» Material supplied:
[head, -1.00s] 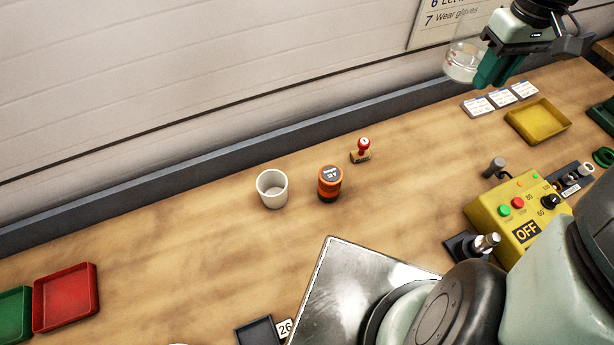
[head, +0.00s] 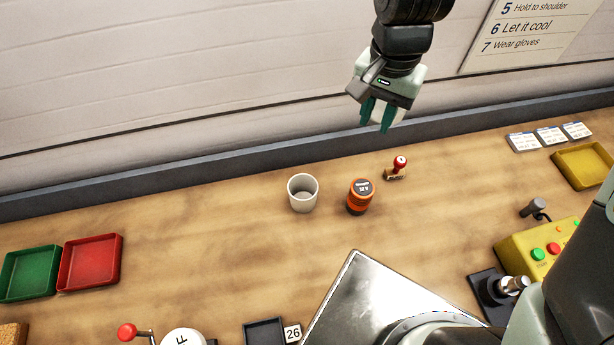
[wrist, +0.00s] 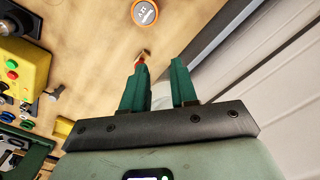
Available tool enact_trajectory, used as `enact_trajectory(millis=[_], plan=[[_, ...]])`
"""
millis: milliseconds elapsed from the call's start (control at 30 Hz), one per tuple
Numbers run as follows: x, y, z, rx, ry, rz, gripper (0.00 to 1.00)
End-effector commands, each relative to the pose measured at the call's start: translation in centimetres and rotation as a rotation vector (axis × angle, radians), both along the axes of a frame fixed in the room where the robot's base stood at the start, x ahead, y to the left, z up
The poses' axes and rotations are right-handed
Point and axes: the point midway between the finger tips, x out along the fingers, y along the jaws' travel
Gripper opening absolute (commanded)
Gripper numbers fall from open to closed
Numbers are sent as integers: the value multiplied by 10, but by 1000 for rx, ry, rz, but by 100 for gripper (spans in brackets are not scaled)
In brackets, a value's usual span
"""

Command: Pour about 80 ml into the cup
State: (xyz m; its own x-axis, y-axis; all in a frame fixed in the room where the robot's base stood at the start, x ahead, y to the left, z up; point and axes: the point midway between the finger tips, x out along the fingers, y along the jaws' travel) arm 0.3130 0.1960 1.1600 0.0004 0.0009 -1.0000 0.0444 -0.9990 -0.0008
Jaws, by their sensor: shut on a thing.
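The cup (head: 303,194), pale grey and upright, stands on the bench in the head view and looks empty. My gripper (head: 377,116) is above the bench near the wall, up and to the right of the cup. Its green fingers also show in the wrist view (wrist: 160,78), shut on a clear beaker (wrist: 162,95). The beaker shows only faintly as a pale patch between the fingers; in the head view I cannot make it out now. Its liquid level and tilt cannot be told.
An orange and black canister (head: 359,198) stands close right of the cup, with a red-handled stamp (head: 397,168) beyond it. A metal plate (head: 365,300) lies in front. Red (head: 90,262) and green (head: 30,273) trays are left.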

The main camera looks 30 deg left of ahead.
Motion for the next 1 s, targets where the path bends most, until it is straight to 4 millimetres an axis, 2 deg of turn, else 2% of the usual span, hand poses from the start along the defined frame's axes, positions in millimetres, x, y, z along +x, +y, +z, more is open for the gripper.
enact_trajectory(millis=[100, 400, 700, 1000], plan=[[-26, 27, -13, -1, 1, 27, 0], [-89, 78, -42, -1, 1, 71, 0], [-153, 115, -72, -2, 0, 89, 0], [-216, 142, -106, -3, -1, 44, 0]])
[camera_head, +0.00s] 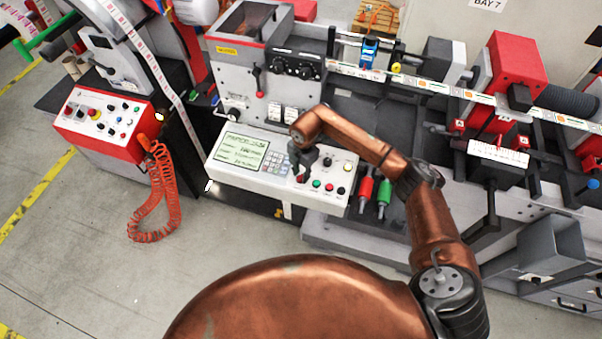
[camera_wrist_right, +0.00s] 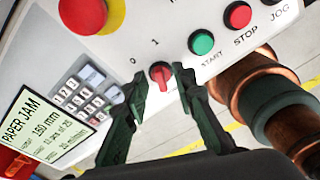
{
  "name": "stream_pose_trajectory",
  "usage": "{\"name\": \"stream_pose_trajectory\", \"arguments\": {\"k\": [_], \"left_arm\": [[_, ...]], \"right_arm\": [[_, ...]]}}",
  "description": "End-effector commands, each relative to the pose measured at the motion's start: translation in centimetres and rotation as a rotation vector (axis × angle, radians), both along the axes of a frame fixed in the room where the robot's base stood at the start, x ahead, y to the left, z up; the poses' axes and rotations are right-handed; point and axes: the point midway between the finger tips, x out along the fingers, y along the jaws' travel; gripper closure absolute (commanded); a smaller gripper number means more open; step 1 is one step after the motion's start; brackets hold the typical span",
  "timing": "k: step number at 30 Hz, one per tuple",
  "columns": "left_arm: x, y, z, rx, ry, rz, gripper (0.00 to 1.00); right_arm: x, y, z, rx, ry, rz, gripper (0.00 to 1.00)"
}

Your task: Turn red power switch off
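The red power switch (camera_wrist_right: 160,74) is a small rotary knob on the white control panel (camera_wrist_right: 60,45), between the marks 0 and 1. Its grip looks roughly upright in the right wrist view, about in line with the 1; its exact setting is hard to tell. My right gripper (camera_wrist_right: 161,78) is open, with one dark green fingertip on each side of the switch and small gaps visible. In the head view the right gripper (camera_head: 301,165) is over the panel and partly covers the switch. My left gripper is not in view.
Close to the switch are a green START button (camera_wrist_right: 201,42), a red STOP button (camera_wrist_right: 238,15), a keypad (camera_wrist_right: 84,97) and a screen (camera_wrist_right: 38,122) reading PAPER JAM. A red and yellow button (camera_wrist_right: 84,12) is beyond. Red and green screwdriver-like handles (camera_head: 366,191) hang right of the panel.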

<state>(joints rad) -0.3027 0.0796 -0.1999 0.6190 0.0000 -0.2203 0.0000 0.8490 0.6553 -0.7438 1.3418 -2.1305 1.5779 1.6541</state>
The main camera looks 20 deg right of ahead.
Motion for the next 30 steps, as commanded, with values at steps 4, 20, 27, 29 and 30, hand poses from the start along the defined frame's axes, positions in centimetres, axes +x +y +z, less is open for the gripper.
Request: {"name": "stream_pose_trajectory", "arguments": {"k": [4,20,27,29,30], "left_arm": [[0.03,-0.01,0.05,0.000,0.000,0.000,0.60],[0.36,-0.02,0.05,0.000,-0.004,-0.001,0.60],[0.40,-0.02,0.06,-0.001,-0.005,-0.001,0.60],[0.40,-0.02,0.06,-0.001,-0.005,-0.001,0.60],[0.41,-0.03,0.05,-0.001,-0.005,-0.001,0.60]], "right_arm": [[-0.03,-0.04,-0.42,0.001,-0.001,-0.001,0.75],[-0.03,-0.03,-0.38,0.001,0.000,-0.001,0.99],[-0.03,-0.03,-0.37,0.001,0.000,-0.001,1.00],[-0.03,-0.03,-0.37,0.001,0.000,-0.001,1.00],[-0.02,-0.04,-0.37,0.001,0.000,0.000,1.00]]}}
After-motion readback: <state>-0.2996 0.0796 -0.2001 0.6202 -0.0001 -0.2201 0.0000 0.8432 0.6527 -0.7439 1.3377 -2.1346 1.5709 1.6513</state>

» Instruction: Extract each line holding the word "tuple" from the records.

» Complete response:
millis: milliseconds elapsed from the call's start (control at 30 Hz), one per tuple
  "timing": "k: step number at 30 Hz, one per tuple",

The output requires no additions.